Restate the whole listing word for word. Pictures are left out.
::: Information provided :::
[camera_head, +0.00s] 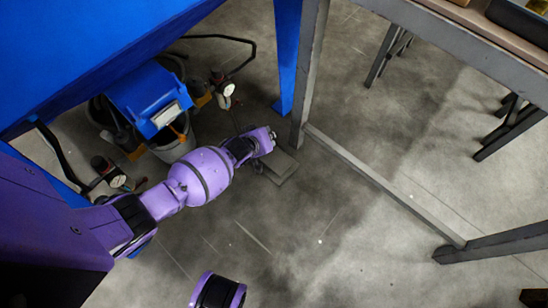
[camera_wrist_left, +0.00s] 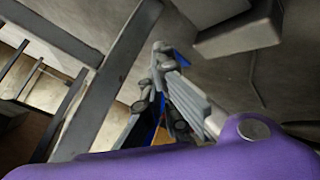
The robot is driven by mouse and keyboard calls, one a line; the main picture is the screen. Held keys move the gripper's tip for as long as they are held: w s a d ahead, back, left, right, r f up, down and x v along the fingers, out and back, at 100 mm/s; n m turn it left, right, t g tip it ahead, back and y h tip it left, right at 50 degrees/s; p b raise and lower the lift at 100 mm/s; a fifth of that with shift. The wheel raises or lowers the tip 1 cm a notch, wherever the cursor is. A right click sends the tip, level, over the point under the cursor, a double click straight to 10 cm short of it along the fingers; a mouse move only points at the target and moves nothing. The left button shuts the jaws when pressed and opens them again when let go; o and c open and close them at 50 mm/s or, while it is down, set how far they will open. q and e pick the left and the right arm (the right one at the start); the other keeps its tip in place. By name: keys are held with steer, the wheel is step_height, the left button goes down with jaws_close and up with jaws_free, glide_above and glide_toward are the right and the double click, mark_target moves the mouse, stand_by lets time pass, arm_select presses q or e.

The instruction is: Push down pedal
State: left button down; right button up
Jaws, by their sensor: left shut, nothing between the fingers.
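The pedal (camera_head: 284,168) is a flat grey plate on the concrete floor near the foot of the grey frame post. In the left wrist view, a grey block that looks like the pedal (camera_wrist_left: 238,34) is at the top, right of the fingertips. My left gripper (camera_head: 271,139) is beside the pedal's upper left end in the head view. It is shut and empty, and its fingers (camera_wrist_left: 160,62) point up in the wrist view, apart from the block in the picture. Whether it touches the pedal cannot be told.
A grey frame post (camera_head: 308,75) and floor rail (camera_head: 385,183) stand close right of my left gripper. A blue machine (camera_head: 90,45) overhangs at upper left. A grey bucket with a blue top (camera_head: 148,98), hoses and a gauge (camera_head: 228,89) lie left.

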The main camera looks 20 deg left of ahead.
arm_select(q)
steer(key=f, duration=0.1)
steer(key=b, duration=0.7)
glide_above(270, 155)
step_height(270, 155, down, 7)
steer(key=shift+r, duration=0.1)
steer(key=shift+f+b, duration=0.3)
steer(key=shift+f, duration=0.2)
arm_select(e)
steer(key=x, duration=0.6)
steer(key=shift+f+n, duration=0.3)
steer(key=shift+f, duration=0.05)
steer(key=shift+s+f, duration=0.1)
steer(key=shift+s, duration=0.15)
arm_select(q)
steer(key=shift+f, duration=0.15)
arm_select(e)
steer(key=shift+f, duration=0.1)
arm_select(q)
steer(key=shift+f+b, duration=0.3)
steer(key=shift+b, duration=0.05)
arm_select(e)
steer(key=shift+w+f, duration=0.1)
:::
Reply to the exercise:
[camera_head, +0.00s] 
[camera_wrist_left, +0.00s] 
The robot is driven by mouse and keyboard calls, one a line; the main picture is the screen. Held keys move the gripper's tip for as long as they are held: w s a d ahead, back, left, right, r f up, down and x v along the fingers, out and back, at 100 mm/s; n m turn it left, right, t g tip it ahead, back and y h tip it left, right at 50 degrees/s; p b raise and lower the lift at 100 mm/s; a fifth of that with shift. The wheel raises or lowers the tip 1 cm a notch, wherever the cursor is. A right click sends the tip, level, over the point under the cursor, a double click straight to 10 cm short of it along the fingers; a mouse move only points at the target and moves nothing. The left button shuts the jaws when pressed and opens them again when let go; o and c open and close them at 50 mm/s or, while it is down, set how far they will open. q and e pick the left and the right arm (the right one at the start); the other keeps its tip in place. By name: keys are held with steer, the wheel is step_height, the left button goes down with jaws_close and up with jaws_free, glide_above and glide_toward are the right and the double click, mark_target moves the mouse, stand_by lets time pass, arm_select presses q or e.

The instruction is: Push down pedal
State: left button down; right button up
Jaws, by their sensor: left shut, nothing between the fingers.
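The pedal (camera_head: 284,168) is a flat grey plate on the concrete floor near the foot of the grey frame post. In the left wrist view, a grey block that looks like the pedal (camera_wrist_left: 238,34) is at the top, right of the fingertips. My left gripper (camera_head: 271,139) is beside the pedal's upper left end in the head view. It is shut and empty, and its fingers (camera_wrist_left: 160,62) point up in the wrist view, apart from the block in the picture. Whether it touches the pedal cannot be told.
A grey frame post (camera_head: 308,75) and floor rail (camera_head: 385,183) stand close right of my left gripper. A blue machine (camera_head: 90,45) overhangs at upper left. A grey bucket with a blue top (camera_head: 148,98), hoses and a gauge (camera_head: 228,89) lie left.

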The main camera looks 20 deg left of ahead.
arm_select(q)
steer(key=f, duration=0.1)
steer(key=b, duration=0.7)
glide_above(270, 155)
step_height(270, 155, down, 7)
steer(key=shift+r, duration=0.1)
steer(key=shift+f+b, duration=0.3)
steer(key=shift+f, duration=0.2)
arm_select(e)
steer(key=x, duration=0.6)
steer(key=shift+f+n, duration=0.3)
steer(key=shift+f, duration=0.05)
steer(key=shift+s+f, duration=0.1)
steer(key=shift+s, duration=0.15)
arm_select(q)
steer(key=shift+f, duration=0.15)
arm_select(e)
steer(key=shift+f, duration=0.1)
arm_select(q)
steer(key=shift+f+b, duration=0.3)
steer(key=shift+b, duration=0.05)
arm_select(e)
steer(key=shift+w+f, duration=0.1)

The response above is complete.